Crosby Valve & Gage Co. v. Commissioner

Drennen, J.,

dissenting: I agree with Judge Tannenwald in his concurring opinion that considerations of “detached and disinterested generosity,” “legal duty,” and “control” are immaterial, and that the majority analysis of these phrases may lead to future misinterpretation and misapplication of its holding in other situations. However, I cannot agree with Judge Tannenwald that the decision of the majority is correct because of a statutory mandate, nor can I agree with the majority that the legislative history of sections 511 to 515, inclusive, justifies the result reached by the majority.

I find nothing in the statute which I can interpret as a mandate to disallow the deduction claimed here. In fact, the statutory language, per se, appears to be just to the contrary.

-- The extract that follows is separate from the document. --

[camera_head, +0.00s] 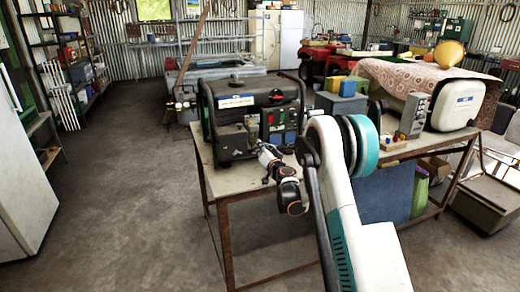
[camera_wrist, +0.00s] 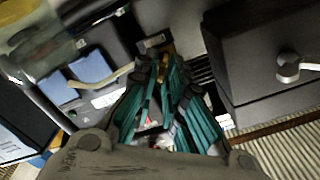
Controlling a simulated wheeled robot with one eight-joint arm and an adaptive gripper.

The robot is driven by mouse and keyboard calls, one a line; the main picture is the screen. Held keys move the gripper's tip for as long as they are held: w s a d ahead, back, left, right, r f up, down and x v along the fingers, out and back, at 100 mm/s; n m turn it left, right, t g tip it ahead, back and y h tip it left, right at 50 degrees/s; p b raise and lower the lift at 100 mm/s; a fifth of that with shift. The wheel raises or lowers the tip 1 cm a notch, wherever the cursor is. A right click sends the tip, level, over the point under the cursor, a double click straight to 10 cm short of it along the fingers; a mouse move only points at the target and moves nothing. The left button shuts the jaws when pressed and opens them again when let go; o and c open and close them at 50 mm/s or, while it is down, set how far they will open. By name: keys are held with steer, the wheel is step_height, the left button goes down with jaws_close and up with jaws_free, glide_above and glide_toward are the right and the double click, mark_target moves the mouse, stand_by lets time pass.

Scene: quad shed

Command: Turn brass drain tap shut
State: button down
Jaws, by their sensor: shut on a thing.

Section 511 imposes a tax on the unrelated business taxable income of certain charitable organizations; and section 512 defines unrelated business taxable income as the gross income derived by any organization from any unrelated trade or business regularly carried on by it, less the deductions allowed by this chapter which are directly connected with the carrying on of such trade or business, both computed with the exceptions, additions, and limitations provided in subsection (b). Subsection (b) (10) specifically provides that in the case of any organization described in section 511(a) the deduction allowed by section 170 (relating to charitable contributions) shall be allowed (whether or not directly connected with the carrying on of the trade or business), but not to exceed 5 percent of the unrelated business taxable income. This would appear to be a deliberate effort to allow a deduction against the unrelated taxable business income of a charitable organization for contributions to charities to the same extent that the deduction is allowed against the taxable business income of any other corporation. There is nothing in the language of the statute itself which specifically prohibits the deduction for a contribution even to the charitable organization itself, except .the fact that it is difficult to contribute to one’s self. But the taxpayer involved here is not the charitable organization itself and as long as the contribution is used for charitable purposes, I see no reason that it should be denied to this taxpayer simply because the charitable organization using the fund for charitable purposes happens to be the owner of the stock of the taxpayer. The 5-percent limitation provides a safeguard against abuse. I can find nothing in the statute itself or in the statutory scheme to justify disallowing the deduction which would seem to be clearly available to the taxpayer here simply because of the language appearing in committee reports which seem to me to be inapposite to the issue we have here.

I would allow the deduction.

FoRResteR, /., agrees with this dissent.